The Eparchy heads the Ukrainian Catholic Council of Saskatchewan, the Ukrainian Catholic Brotherhood of Canada, the Ukrainian Catholic Eparchy Youth Ministry, the Ukrainian Catholic Women’s League of Canada-Saskatchewan, the Right Reverend Mitrat John Olynyk Bursary Fund for Seminary and Seminarians, the Andrew Roborecki Foundation, the Eparchial Vision for Renewal Commission, the Sheptytsky Institute (a co-educational institution for post-secondary students at the University of Saskatchewan), St. George’s Ukrainian Senior Citizen’s Residence, St. Volodymyr Villa Corporation (condominiums), Musée Ukraina Museum, St. Volodymyr Ukrainian Park and Summer Camp, St. Michael’s Camp at Madge Lake, and Fides Club (Business and Professional Ukrainian Catholic Men’s Club). The Eparchy is supported by the Ukrainian Councils of the Knights of Columbus in Saskatchewan.
Although Ukrainian Catholics are well organized and comprise the seventh-largest religious group in Saskatchewan, the depopulation of rural Saskatchewan where most Ukrainian immigrants had originally established themselves, and continued assimilation into the Roman Catholic Church have raised the question whether the Eparchy would be suppressed or reintegrated into the Archeparchy. The question became acute during the interregnum of 1998–2000, when the Eparchy relied on the Metropolitan Archeparch (Archbishop) of Winnipeg for episcopal services. Rome’s transfer of Bishop Wiwchar from Chicago to Saskatoon allayed these questions, however, and the Eparchy of Saskatoon continues to organize and provide local religious leadership to Saskatchewan’s Eastern-rite Catholics.

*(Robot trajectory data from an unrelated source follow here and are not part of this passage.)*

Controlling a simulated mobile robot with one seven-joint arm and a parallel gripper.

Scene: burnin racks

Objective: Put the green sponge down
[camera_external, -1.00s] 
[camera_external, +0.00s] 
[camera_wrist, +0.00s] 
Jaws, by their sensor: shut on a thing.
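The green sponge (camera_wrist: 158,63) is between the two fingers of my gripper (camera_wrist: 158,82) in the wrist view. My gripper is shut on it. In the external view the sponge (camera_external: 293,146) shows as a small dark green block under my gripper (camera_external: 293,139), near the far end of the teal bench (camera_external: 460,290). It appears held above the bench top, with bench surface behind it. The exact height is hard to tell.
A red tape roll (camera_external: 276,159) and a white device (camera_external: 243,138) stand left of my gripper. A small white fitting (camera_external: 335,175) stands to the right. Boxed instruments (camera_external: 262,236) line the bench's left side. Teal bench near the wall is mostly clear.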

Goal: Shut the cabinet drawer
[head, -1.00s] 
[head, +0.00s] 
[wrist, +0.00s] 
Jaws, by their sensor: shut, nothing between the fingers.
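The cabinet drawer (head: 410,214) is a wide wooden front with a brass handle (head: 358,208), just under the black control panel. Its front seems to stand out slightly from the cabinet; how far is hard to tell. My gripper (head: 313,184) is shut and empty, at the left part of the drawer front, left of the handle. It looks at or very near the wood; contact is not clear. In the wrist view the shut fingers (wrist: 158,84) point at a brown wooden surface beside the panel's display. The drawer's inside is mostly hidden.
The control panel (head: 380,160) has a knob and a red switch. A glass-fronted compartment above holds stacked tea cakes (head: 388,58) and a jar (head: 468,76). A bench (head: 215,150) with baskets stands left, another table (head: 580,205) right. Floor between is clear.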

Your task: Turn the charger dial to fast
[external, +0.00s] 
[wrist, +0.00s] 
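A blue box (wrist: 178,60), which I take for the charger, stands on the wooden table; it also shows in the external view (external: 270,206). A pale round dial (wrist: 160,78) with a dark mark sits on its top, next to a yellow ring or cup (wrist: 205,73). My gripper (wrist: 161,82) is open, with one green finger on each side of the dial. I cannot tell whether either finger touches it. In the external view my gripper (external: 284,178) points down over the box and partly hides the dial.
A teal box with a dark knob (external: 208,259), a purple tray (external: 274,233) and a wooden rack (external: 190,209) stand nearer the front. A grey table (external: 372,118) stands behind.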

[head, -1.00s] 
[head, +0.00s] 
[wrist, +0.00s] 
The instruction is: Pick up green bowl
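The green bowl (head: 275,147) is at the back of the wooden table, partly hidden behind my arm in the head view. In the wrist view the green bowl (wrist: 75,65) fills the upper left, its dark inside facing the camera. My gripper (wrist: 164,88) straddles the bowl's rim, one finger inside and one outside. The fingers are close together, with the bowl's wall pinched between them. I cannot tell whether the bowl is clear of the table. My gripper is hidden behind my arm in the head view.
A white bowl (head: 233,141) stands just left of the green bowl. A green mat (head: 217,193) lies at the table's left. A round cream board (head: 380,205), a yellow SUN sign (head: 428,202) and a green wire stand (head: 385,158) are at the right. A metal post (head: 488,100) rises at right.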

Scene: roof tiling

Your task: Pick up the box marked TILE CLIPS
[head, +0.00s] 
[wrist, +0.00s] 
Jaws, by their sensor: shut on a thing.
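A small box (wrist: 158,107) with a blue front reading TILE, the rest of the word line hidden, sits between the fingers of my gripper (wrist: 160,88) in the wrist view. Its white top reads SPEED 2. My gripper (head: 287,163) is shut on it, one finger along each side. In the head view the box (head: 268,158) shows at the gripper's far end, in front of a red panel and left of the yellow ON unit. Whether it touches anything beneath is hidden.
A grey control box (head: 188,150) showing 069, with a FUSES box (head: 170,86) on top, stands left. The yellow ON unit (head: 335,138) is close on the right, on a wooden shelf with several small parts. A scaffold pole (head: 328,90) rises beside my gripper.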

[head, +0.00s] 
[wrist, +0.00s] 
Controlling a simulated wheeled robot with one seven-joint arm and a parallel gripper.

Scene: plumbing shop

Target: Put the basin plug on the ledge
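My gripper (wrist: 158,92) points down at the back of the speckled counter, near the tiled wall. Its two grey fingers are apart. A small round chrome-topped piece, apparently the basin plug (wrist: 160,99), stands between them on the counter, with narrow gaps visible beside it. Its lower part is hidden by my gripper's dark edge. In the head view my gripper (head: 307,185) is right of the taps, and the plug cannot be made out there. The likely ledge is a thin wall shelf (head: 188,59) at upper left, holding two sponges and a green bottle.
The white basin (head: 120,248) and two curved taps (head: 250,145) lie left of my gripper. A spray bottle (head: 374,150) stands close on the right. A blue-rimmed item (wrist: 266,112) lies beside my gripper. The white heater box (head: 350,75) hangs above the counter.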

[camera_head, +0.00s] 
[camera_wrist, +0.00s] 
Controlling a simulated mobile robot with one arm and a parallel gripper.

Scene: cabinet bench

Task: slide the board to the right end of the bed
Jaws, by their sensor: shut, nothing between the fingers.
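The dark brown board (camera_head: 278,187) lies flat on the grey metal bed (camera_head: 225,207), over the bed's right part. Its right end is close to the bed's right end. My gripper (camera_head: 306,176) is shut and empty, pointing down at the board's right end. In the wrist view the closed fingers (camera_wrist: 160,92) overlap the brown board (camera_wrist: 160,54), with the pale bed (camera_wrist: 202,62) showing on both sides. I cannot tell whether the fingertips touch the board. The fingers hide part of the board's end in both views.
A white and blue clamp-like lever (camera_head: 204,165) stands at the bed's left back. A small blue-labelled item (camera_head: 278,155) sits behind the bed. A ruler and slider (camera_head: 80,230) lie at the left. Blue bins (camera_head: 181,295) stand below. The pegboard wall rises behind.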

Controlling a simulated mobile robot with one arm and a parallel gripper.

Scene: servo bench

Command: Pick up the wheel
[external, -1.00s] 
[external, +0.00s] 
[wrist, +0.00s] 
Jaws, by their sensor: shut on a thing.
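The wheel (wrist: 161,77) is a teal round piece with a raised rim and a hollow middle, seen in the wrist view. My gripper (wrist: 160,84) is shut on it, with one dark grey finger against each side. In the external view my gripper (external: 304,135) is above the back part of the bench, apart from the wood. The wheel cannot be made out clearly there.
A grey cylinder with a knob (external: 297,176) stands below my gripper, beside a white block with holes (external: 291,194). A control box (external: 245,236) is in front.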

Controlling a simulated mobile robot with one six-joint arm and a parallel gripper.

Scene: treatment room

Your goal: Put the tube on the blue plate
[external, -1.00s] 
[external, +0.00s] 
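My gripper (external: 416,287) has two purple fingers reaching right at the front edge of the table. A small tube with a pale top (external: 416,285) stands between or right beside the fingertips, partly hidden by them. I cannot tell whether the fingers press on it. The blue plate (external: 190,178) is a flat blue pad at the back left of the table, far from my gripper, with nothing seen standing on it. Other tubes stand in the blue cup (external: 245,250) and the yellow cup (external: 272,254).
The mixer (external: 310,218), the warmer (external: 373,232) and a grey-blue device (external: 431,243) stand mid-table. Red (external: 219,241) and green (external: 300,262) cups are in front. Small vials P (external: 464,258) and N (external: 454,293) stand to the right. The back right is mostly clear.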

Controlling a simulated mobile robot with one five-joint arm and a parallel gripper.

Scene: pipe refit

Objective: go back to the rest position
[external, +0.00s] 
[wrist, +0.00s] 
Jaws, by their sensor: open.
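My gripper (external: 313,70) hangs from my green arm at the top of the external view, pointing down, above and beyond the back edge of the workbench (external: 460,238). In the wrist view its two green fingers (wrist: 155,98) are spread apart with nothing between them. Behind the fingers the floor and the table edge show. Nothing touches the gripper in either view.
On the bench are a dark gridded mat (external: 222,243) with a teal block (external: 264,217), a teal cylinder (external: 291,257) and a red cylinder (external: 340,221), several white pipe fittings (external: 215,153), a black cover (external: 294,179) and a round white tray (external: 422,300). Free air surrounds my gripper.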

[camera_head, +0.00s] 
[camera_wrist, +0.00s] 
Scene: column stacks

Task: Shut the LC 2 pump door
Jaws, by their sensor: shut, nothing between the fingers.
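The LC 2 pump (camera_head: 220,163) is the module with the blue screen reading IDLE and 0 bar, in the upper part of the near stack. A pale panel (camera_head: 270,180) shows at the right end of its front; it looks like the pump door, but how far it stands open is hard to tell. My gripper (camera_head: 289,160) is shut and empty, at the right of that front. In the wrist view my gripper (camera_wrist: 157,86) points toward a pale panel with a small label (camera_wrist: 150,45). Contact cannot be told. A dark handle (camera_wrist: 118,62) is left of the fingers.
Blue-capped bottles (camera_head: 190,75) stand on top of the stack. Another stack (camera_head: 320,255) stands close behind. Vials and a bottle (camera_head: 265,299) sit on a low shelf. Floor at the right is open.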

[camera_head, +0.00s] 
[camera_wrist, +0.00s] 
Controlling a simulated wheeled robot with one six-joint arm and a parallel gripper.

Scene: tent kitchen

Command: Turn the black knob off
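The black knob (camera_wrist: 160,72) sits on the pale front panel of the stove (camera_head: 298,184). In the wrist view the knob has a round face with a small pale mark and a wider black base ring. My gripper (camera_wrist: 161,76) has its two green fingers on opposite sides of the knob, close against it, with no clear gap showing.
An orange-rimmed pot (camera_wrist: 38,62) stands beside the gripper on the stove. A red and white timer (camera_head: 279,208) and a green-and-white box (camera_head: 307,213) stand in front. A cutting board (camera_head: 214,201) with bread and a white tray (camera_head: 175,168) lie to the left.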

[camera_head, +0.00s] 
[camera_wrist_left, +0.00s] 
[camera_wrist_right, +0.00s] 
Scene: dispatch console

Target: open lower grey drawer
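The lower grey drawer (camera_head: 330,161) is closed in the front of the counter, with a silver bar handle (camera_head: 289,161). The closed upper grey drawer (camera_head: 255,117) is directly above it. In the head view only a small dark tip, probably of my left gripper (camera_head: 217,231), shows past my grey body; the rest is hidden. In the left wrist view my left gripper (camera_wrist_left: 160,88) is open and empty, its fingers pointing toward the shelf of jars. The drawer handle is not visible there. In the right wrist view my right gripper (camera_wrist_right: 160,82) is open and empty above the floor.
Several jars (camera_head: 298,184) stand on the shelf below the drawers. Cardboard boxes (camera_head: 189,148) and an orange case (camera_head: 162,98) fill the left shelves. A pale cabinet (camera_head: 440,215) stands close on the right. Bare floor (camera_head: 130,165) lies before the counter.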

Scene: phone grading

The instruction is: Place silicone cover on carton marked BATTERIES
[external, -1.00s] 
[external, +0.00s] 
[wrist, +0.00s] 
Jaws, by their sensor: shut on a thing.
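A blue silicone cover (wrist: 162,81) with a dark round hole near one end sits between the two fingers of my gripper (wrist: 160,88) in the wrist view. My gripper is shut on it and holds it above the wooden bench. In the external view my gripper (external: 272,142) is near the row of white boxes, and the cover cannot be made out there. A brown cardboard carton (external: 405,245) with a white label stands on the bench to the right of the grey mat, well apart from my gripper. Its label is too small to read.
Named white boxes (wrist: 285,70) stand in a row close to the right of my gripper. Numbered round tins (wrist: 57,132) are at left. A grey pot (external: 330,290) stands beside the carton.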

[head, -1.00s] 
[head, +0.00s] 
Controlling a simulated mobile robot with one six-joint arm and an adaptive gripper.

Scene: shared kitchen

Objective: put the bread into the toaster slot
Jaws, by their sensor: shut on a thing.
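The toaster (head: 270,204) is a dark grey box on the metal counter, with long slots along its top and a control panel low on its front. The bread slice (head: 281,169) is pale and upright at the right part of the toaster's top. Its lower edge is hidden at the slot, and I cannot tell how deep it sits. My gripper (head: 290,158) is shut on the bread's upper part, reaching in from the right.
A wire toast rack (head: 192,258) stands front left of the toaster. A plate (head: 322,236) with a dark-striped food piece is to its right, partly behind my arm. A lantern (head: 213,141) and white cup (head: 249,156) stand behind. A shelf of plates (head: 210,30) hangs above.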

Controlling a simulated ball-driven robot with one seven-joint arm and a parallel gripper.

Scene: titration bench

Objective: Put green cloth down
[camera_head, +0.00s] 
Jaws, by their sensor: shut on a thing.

National, linguistic, and ritual differences continue to divide Eastern Catholics in Canada’s larger urban centres; but Saskatchewan’s stable population and relative lack of new immigration that would strengthen Old World differences have created a new ecclesiastical situation. Since 1991, the close identification of the Eparchy with Ukrainian Catholics is gradually waning because a majority of Ukrainian Catholics living in Saskatchewan now speak English as a first language. This breakdown of the Ukrainian language is creating a more broadly based Byzantine Catholic population using English as a vernacular and, increasingly, as a liturgical language that is more welcoming to a younger English-speaking generation who would have previously left to attend English services elsewhere. While Ukrainian became the official liturgical language when the Second Vatican Council allowed vernacular languages to be used in liturgical worship, the younger generation’s pressure to use English and to adopt the Gregorian calendar in place of the older Julian calendar is slowly creating a neutral meeting place for all Eastern Catholics, even those from a background other than Ukrainian. However, Roman Catholicism, other denominations, and even a lack of religious affiliation continue to attract individuals; and the number of Eastern Catholic Christians, once a distinctive mark of Saskatchewan, is steadily declining.